**Exercise task:**
From the line containing "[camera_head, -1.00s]" through the last line of the material, copy every line exactly, both ends inclusive; do not copy pictures.

§ §

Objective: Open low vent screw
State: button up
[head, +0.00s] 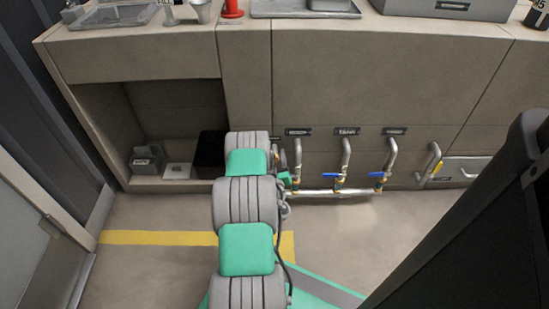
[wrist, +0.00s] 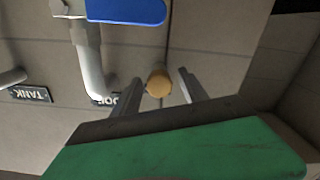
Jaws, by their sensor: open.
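In the wrist view a round brass-coloured knob (wrist: 158,82), which looks like the vent screw, sits in front of the grey panel. My gripper (wrist: 160,79) is open, with one finger on each side of the knob in the picture. A gap shows between the knob and each finger, so neither finger appears to touch it. Whether the knob lies fully between the fingertips or just beyond them I cannot tell. In the head view my arm covers the gripper, and I cannot make out the knob there.
A blue valve handle (wrist: 126,10) and a grey pipe (wrist: 91,65) are close by. The floor is clear.

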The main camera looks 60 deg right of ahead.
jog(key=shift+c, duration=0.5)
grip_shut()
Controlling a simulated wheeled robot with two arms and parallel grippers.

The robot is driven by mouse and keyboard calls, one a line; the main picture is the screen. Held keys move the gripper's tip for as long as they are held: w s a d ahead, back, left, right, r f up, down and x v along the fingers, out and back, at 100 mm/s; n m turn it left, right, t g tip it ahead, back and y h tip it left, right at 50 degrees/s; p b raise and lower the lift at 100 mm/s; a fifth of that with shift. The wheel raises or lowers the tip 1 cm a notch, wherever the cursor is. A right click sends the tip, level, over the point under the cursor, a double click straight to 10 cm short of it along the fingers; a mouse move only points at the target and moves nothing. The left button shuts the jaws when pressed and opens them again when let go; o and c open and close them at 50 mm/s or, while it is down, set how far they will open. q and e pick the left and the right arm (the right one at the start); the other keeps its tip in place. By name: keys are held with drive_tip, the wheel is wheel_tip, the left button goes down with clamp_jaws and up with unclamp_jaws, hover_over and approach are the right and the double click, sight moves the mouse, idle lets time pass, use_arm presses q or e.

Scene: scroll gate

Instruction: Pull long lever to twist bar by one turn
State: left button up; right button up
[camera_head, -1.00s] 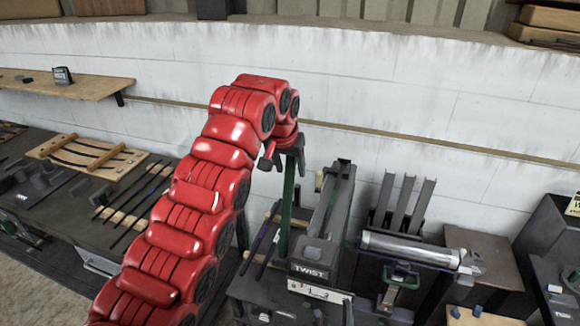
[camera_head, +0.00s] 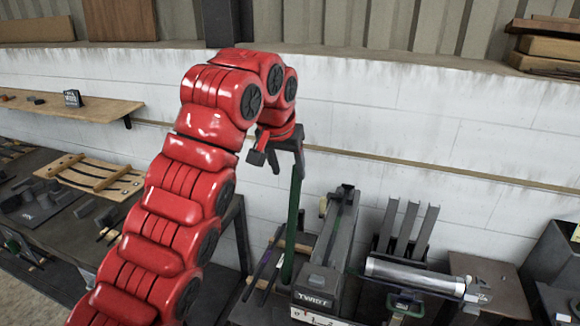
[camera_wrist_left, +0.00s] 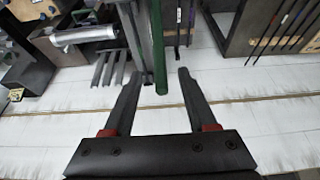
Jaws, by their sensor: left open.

§ §

**Result of the exercise:**
[camera_head, -1.00s] 
[camera_head, +0.00s] 
[camera_wrist_left, +0.00s] 
Jaws, by their sensor: left open.

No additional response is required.